It was amazing! Fabulous! Fantastic! More than 100 coaches joined my team and me in Atlanta for three full days, and we spent those days creating rock-solid business plans, strategies, and relationships designed to ensure attendees could fall head-over-heels in love with their businesses this year!

Of course, it was a learning experience for coaches—and for me, too!

You’ve probably heard me say that life is research, and in every situation, each of us should look at what went well, what didn’t go as planned, and what we will do differently the next time.

You’ve probably also heard me say that I love to practice what I preach!

That being said, I wanted to share what I learned from hosting Lifestyle LIVE!

Here are my TOP TEN:


 

When you don’t know what you don’t know, don’t try to figure it out on your own.

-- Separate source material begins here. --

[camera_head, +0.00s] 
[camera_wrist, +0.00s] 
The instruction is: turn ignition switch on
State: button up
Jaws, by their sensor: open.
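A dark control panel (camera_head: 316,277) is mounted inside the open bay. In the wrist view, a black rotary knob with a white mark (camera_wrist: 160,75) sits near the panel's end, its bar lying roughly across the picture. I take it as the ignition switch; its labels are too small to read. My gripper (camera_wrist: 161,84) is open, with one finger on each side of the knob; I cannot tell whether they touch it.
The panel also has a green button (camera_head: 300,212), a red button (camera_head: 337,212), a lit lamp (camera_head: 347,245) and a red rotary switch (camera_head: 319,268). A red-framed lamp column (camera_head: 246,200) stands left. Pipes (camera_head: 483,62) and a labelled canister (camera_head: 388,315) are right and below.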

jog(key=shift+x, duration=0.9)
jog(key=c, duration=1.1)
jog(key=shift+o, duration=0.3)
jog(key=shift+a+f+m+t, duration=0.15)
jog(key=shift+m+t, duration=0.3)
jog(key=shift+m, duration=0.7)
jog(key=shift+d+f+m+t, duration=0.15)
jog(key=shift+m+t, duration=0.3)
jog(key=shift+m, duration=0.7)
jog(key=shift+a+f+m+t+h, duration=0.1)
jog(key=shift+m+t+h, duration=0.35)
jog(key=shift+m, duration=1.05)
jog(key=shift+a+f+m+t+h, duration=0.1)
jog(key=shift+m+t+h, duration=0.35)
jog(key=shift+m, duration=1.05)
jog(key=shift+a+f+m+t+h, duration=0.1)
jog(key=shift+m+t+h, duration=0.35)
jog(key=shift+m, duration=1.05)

Invest in people who can support you in creating outrageous success—even (and especially) if it’s your first time or you’re just getting started. Whether this means hiring someone to run the sound for you or hiring an assistant to be the runner so you can stay in the spotlight, the idea is to ensure you’re supported as you deliver the content you’ve worked so hard on—and an exquisite experience for your attendees.

With the right support and guidance, all of the members of our team, including me, had the support to focus on being our best selves and creating great results right out of the gate.

How I did this?

Before hosting Lifestyle LIVE! I knew my team and I were in a place of not knowing what we didn’t know—after all, this was our first live event! I wanted to set us up for the greatest chance of success, so I took a huge risk and invested in a company that specializes in event consulting, strategic venue selection, and event production and management. They’re the best at what they do, and I knew their guidance and direction would allow our team to pull this off as seamlessly as possible—and it did! With the pros taking care of all the things outside our zone of genius—like seating, meals, and AV —we were free to focus on delivering the most exceptional content and magical experience for our attendees.


 

Before you get started, do a Focus Forward Session to identify potential pitfalls, and to create possible solutions.

In other words, create a Plan B. Life is unpredictable … and therefore, so are live events! It’s inevitable that at least one or two activities won’t go as you plan or expect them to. But that doesn’t mean they go wrong—and it is possible (and important) to do what you can to anticipate these potential changes, and to reduce your stress around them. This minimizes fear and doubt and allows each team member to step into his or her confidence and create the best possible content, material, and results.

How I did this?

Three months before our live event, I gathered all involved team members together and we had a brainstorming session. Each of us identified our fears and potential pitfalls and obstacles. From there, we mapped out and brainstormed solutions for each of these items. The interesting thing was, as we brainstormed, we found that some of our Plan B solutions were so fun, we decided to incorporate them into the Lifestyle LIVE! experience!


 

Plan far enough in advance so that you can ensure all the details are handled—beforehand.

This opens your energy and soul so you can focus your attention on creating an exceptional transformational experience for your audience. If your event is approaching and you spend the final days rushing around dealing with details—food, phone calls, printing materials, cutting videos, preparing PowerPoint presentations—your energy will be depleted and your focus will be scattered! Taking care of all the details well ahead of time will enable you to relax and focus as you head into the final days before the event.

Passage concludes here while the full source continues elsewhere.